The drop in the value of the Mexican peso – trading this week at around 16 to the dollar – is boosting exports and tourism, but it is also harming local businesses, analyst Rafael Carrero told EFE.
“Devaluations always have a double effect. For example, they increase tourism and boost trade, but they hit the country’s domestic companies hard,” Carrero, director of currency trading at the Actinver Group, said.
The Mexican peso was trading Monday at 16 per U.S. dollar, the lowest level in three decades, and the currency is down 8.4 percent against the greenback since the beginning of the year.
The depreciation comes amid a weak global economy and concerns about a rise in U.S. interest rates, a move the Federal Reserve has been weighing for some time.
The exchange rate “will remain at high levels” after breaking through the 16-peso barrier and will “stick” there at least for a few days, Carrero said.
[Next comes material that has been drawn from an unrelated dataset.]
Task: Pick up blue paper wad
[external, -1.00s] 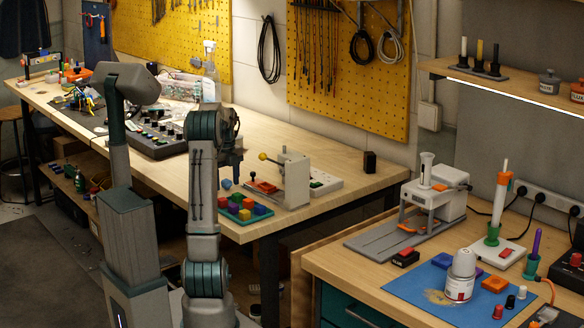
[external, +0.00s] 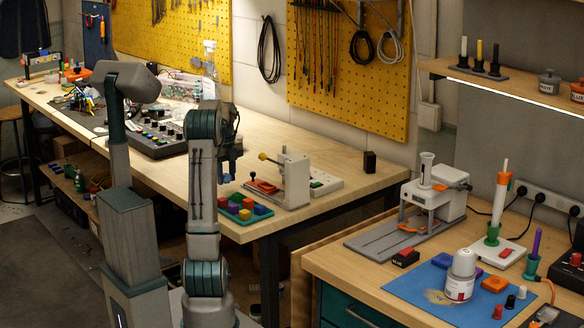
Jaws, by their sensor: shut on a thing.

A weak peso spurs tourism and exports, the currency trader said.
The weak peso will benefit Mexico’s large auto industry, which exports more than 80 percent of its output, Carrero said.
But the fall in the value of the peso will have a negative impact on domestic commerce and imports.
Foreign products “become more expensive” and this has already prompted many Mexico-based companies to look for “cheaper local products” in recent months, Carrero said.
The decline in the peso also affects the remittances that the millions of Mexicans living in the United States send home.
Last year, emigrants’ remittances were Mexico’s No. 2 source of hard currency, trailing only oil exports and totaling $23.65 billion, an 8 percent increase over the 2013 figure.
“From the moment the exchange rate falls, Mexicans are paid 8 percent more,” the currency trader said.
Carrero noted, however, that during another period of depreciation in the peso’s value several years ago, remittances “practically adjusted” to the devaluation.
In other words, he said, “Mexicans overseas adjust for the devaluation and send the same amount in pesos.”